SAFE estimated up to two million calves a year could be sent to the slaughterhouse.

SAFE's billboard on Auckland's Fanshawe St, part of a campaign which will run until the end of November. Photo / Supplied
SAFE's billboard on Auckland's Fanshawe St, part of a campaign which will run until the end of November. Photo / Supplied

Dairy NZ, the industry body representing dairy farmers, responded saying there was a growing trend toward raising bobby calves for veal and that separating mother and calf within 24 hours was industry best practice.

Referencing a 2015 report by animal rights group Voiceless animal Protection Institute, which included research into the lives of Australian dairy cows, Carter said the separation of mother and calf was distressing for both animals.

"Cows love their babies the way all mothers love their babies and to be separated is very painful," she said.

The organisation's campaign also includes information on SAFE's website about dairy alternatives like coconut yoghurt or almond milk.

"Our aim is wanting people to know the sheer scale of things.
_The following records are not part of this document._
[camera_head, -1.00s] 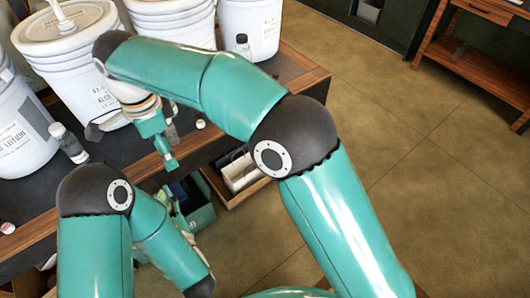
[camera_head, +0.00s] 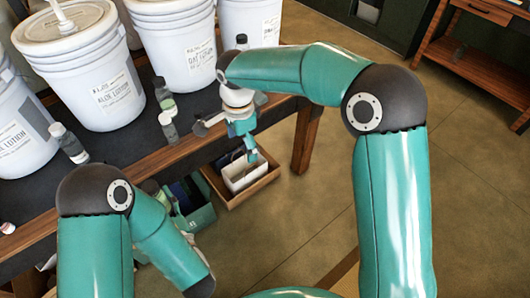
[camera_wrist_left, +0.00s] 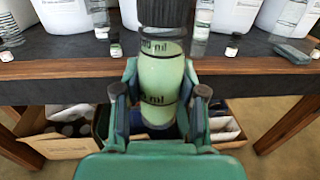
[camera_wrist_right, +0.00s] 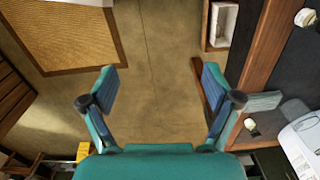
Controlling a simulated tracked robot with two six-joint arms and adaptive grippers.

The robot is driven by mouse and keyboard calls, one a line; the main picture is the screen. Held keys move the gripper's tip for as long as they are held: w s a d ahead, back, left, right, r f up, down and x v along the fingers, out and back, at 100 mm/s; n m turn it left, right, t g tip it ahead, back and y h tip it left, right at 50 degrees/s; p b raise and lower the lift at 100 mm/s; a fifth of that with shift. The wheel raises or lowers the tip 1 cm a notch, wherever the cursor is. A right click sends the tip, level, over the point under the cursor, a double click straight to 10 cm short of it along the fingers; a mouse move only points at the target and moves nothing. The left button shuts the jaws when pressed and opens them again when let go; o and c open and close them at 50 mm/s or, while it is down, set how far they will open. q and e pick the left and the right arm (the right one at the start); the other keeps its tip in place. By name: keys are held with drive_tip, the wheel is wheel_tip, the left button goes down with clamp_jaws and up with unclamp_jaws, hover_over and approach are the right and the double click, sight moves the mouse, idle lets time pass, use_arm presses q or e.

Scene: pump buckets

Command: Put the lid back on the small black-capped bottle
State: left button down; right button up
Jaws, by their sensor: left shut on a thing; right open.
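My left gripper (camera_wrist_left: 158,100) is shut around a small clear bottle (camera_wrist_left: 160,85) of pale green liquid. A ribbed black cap (camera_wrist_left: 166,12) is at the bottle's top; the upper edge of the view cuts it off, so I cannot tell how fully it is seated. The bottle stands upright between the fingers, in front of the table edge. In the head view my left forearm hides most of this gripper. My right gripper (camera_wrist_right: 158,85) is open with nothing between its fingers. In the head view it hangs (camera_head: 250,155) beyond the table's front edge.
Large white buckets (camera_head: 100,85) line the table. A wooden tray (camera_head: 242,188) and a green box (camera_head: 195,212) are below.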

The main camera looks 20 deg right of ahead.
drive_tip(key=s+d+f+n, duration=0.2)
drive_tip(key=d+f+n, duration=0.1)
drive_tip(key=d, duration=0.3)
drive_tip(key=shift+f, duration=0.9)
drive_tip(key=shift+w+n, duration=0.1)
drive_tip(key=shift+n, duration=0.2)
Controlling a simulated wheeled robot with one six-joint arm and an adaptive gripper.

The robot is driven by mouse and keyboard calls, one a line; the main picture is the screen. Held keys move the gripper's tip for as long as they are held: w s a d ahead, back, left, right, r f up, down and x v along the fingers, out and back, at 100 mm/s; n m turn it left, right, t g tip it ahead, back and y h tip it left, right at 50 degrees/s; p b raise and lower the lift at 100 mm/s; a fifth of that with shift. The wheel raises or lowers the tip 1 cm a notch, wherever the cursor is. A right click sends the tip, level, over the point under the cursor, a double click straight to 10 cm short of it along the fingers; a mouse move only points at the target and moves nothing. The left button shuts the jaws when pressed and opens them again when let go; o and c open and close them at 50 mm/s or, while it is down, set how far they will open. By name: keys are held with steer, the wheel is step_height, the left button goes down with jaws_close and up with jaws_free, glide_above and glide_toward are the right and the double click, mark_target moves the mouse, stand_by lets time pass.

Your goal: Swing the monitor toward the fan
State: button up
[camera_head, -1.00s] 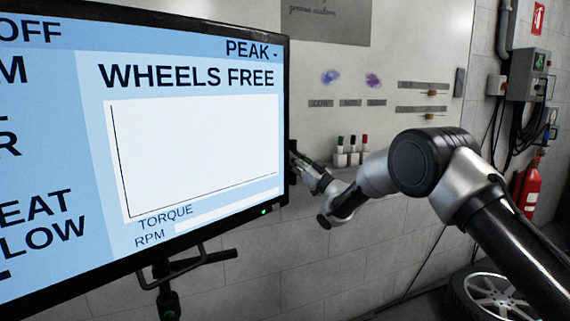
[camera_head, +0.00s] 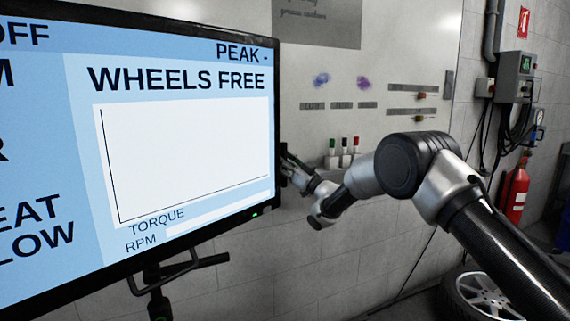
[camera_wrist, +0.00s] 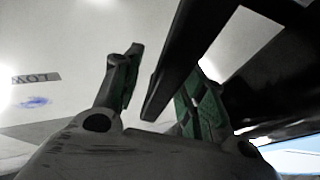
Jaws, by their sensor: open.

To know is to give us the power to do something about it."

SAFE wasn't calling for a dairy boycott, but hoped to inform people so they could make "kinder choices".
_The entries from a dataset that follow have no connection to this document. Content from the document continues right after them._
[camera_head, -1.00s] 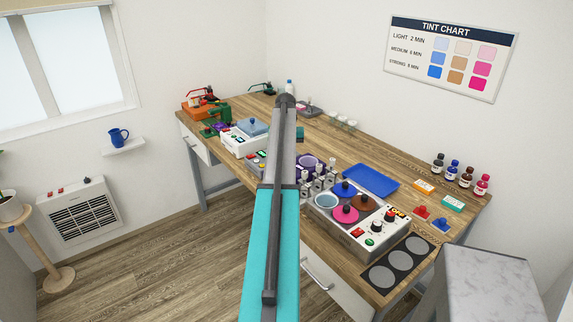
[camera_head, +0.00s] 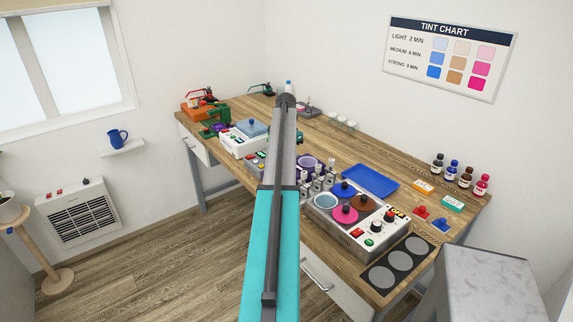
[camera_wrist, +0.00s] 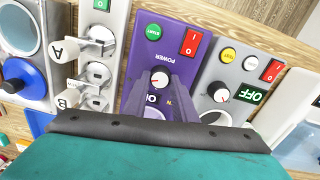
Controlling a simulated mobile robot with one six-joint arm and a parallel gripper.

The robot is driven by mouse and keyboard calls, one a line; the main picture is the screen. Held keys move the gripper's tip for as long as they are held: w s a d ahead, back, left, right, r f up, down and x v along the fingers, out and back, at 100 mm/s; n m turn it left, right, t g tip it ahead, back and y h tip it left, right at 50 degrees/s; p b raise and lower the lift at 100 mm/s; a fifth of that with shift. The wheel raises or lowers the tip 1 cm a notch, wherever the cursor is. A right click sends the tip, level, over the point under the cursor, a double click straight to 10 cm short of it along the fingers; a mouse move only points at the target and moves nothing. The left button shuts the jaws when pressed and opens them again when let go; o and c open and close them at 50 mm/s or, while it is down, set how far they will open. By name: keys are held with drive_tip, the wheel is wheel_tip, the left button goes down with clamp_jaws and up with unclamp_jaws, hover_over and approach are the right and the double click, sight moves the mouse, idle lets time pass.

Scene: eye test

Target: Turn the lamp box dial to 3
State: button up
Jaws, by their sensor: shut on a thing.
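In the wrist view a purple box (camera_wrist: 192,65) carries a dial (camera_wrist: 160,79) with a white face and red pointer mark, under the word POWER. My gripper (camera_wrist: 163,88) is at this dial and shut on it, its fingers hiding part of the knob and scale; I cannot read the setting. A grey box (camera_wrist: 236,68) beside it has its own dial (camera_wrist: 219,91), a yellow TEST button and a display reading OFF. No visible label names the lamp box. In the head view my arm hides the gripper; part of the purple box (camera_head: 320,160) shows.
Metal levers (camera_wrist: 97,42), one marked A, stand close left of the purple box. A green START button (camera_wrist: 153,32) and a red switch (camera_wrist: 190,42) sit near the dial. The unit with colored lids (camera_head: 352,235) and the blue tray (camera_head: 370,180) stand right of my arm.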

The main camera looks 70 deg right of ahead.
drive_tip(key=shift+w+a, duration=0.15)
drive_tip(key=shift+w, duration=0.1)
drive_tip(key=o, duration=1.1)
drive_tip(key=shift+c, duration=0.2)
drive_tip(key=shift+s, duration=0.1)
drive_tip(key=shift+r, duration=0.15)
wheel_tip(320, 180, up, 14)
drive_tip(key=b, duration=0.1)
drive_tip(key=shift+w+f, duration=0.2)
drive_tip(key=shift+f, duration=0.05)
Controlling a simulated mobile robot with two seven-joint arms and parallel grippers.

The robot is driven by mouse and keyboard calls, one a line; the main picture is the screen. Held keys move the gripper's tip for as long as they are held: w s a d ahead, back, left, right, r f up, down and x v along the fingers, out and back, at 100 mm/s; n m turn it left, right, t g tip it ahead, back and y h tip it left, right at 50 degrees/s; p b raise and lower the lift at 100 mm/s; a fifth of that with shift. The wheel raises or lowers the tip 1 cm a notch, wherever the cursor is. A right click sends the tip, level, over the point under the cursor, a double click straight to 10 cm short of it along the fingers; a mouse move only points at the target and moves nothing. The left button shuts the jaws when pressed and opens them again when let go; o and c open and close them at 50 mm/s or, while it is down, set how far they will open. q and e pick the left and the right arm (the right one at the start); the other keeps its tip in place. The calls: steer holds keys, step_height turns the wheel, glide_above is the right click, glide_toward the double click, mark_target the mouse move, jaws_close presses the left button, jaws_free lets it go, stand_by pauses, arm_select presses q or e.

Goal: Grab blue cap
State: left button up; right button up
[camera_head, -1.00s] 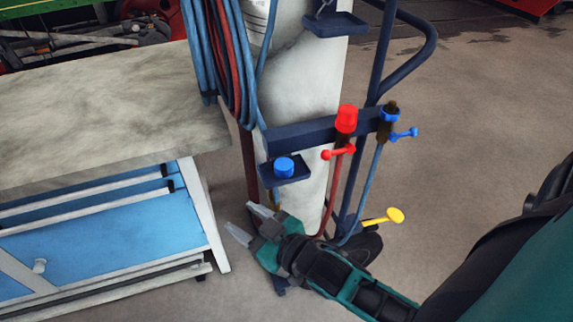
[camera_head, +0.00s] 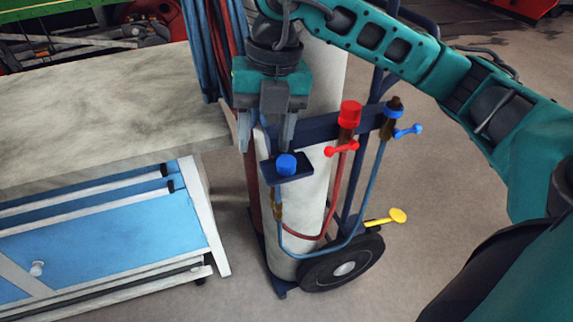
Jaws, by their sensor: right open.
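The blue cap (camera_head: 286,165) is a small round cap sitting on a small dark blue tray (camera_head: 301,170) fixed to the front of the gas-cylinder trolley. My right gripper (camera_head: 266,146) points down, its two grey fingers apart and empty. It is just above and slightly left of the cap in the picture. Whether the fingers touch anything is hard to tell. My left gripper is not in view.
A red cap (camera_head: 349,113) and a blue-topped valve (camera_head: 394,104) stand on the trolley's bar to the right. A white cylinder (camera_head: 312,205) and hoses are close behind. A workbench (camera_head: 100,110) with blue drawers is at left.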

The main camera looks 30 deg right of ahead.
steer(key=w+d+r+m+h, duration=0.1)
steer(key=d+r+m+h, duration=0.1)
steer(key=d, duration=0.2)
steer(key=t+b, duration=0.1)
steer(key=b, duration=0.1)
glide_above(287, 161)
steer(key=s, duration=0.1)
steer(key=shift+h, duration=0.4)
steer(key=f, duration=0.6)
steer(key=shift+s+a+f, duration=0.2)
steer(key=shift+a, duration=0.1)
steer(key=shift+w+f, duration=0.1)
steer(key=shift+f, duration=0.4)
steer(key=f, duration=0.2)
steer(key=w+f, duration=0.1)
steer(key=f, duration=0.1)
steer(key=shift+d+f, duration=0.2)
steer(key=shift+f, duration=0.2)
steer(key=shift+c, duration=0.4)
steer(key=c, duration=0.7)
However according to Dairy NZ, separating calves and cows is not cruel.

Jenny Jago, strategy and investment portfolio manager for DairyNZ, said the New Zealand dairy industry had some of the world's best welfare standards and that farmers cared deeply for their animals.

"On top of this, New Zealand has a robust animal welfare framework covered by regulations and codes of welfare."
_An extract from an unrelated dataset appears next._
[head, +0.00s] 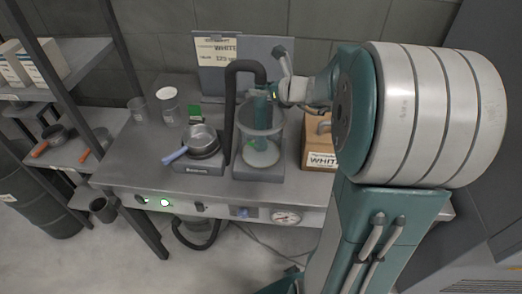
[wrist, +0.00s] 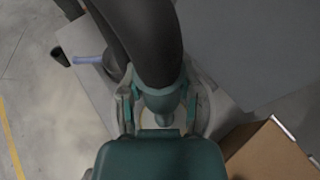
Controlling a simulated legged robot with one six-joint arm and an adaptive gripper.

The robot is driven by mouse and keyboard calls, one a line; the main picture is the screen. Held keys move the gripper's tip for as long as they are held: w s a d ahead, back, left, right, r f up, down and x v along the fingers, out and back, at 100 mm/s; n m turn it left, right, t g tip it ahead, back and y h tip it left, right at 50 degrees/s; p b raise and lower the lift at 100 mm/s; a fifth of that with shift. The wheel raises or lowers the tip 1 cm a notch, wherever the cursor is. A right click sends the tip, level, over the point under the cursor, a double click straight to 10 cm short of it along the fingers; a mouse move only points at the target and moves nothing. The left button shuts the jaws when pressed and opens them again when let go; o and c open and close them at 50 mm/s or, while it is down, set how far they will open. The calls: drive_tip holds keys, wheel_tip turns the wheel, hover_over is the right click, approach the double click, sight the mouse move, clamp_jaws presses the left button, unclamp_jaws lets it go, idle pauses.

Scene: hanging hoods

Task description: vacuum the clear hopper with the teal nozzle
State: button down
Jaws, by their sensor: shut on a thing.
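The clear hopper (head: 272,128) is a see-through bucket on a grey base on the metal bench. Pale material and a spot of green show low inside it. The teal nozzle (head: 262,108) hangs upright on a thick black hose (head: 230,110), with its lower part within the hopper's outline. My gripper (head: 272,90) is above the hopper's rim, shut on the nozzle. In the wrist view the nozzle (wrist: 160,101) sits between my fingers under the hose.
A pan with a blue handle (head: 203,138) stands on a grey block left of the hopper. A wooden box (head: 317,147) labelled WHITE stands close on the right. Two cups (head: 168,105) are at the back left. The bench's front left is clear.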

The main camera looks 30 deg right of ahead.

Dairy farmers knew consumers cared about the ethics of how food is produced, including the conditions of care for animals, she said.

A Fonterra spokesman said the company was committed to following industry best practice.

"New Zealand is internationally recognised for its high animal welfare standards and ranks top of the global Animal Protection Index, which evaluates 50 countries across the world."

Do we know?

The Herald asked people in Auckland's CBD at lunchtime on Monday and found most knew about dairying practices but few had changed their consumption habits.

Nesh Datt of Glen Eden didn't know cows had to have babies to make milk or that calves were taken away so young.

It wouldn't change his behaviour though.

"It's just what I've been doing for so long. It's just routine. [I'm] too used to buying milk without thinking about it."

Andrea Hampton said she knew dairying practices were bad but she still consumed a little bit of milk. Photo / Michael Craig
Andrea Hampton said she knew dairying practices were bad but she still consumed a little bit of milk. Photo / Michael Craig

Auckland Central resident Andrea Hampton said she knew babies were taken away from their mothers because her flatmate was strongly opposed to the practice and had told her about it.

She tried not to think about it and still bought a bit of milk to have with her cereal.

"Like I know it's really bad ... it doesn't stop me having dairy things."

James Whitham said he hadn't known about dairying practices but learning wouldn't change his habits. Photo / Michael Craig
James Whitham said he hadn't known about dairying practices but learning wouldn't change his habits. Photo / Michael Craig

James Whitham of the North Shore didn't know about milk production but did know about baby calves being taken away.

He wouldn't give up buying the small amount of milk powder he used for his coffees because he enjoyed the taste too much, he said.

Kate Walker questioned how much emotion was involved for cows when separated from their calves. Photo / Michael Craig
Kate Walker questioned how much emotion was involved for cows when separated from their calves. Photo / Michael Craig

Freeman's Bay resident Kate Walker knew cows had to be pregnant to make milk and that calves were taken away shortly after birth but said that was an element of the industry she felt comfortable with.

"I buy a lot less than I used to that's for sure, but I grew up in the Hauraki as well. It's part of the agricultural way of life."

Walker said she wasn't convinced the separation took an emotional toll on cows.

Martin Thomas said the practice was just part of dairying. Photo / Michael Craig
Martin Thomas said the practice was just part of dairying. Photo / Michael Craig

Martin Thomas of Devonport also knew about the industry practices after growing up rurally.

"I come from a farming background, that's always how it's been. The calves are usually well cared for, in my experience anyway."

He said he was more worried about the way milk was homogenised and whether it was good for people's health.

Mark Davies, who lives in Te Atatu South said knowing about dairy production hadn't changed his buying habits - particularly as he was allergic to soy milk, a common alternative.

"It's not nice though of course. No one likes the little bobby calves being taken away, of course it's sad."